> _What to produce_
Please write out the material that follows, exactly as it stands.

> _Data section_
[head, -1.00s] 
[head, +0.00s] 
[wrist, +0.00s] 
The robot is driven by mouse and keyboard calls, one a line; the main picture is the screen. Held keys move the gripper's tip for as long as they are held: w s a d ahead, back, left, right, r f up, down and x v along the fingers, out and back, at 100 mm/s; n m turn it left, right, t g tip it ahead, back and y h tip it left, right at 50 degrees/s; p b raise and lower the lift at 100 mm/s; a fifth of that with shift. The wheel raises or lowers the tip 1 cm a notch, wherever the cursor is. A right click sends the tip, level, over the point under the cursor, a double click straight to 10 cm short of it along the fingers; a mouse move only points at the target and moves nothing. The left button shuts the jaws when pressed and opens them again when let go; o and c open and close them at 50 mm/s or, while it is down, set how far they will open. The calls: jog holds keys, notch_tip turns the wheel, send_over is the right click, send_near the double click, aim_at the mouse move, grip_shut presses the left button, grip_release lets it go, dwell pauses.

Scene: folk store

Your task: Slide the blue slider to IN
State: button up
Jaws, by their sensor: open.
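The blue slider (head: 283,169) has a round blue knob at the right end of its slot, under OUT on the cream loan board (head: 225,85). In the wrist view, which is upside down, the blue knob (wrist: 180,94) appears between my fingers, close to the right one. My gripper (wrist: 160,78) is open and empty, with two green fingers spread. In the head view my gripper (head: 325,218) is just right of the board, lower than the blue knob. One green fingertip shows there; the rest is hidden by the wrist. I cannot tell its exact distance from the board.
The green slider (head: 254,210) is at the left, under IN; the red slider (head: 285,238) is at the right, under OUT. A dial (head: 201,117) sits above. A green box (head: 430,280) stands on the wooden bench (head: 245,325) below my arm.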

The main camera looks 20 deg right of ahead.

> _Solution_
[head, -1.00s] 
[head, +0.00s] 
[wrist, +0.00s] 
The robot is driven by mouse and keyboard calls, one a line; the main picture is the screen. Held keys move the gripper's tip for as long as they are held: w s a d ahead, back, left, right, r f up, down and x v along the fingers, out and back, at 100 mm/s; n m turn it left, right, t g tip it ahead, back and y h tip it left, right at 50 degrees/s; p b raise and lower the lift at 100 mm/s; a fifth of that with shift. The wheel raises or lowers the tip 1 cm a notch, wherever the cursor is. A right click sends the tip, level, over the point under the cursor, a double click straight to 10 cm short of it along the fingers; a mouse move only points at the target and moves nothing. The left button shuts the jaws when pressed and opens them again when let go; o and c open and close them at 50 mm/s or, while it is down, set how far they will open. The calls: jog holds keys, notch_tip turns the wheel, send_over is the right click, send_near the double click, aim_at the mouse move, grip_shut presses the left button, grip_release lets it go, dwell pauses.

Scene: folk store

Your task: Slide the blue slider to IN
State: button up
Jaws, by their sensor: open.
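The blue slider (head: 283,169) has a round blue knob at the right end of its slot, under OUT on the cream loan board (head: 225,85). In the wrist view, which is upside down, the blue knob (wrist: 180,94) appears between my fingers, close to the right one. My gripper (wrist: 160,78) is open and empty, with two green fingers spread. In the head view my gripper (head: 325,218) is just right of the board, lower than the blue knob. One green fingertip shows there; the rest is hidden by the wrist. I cannot tell its exact distance from the board.
The green slider (head: 254,210) is at the left, under IN; the red slider (head: 285,238) is at the right, under OUT. A dial (head: 201,117) sits above. A green box (head: 430,280) stands on the wooden bench (head: 245,325) below my arm.

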The main camera looks 20 deg right of ahead.

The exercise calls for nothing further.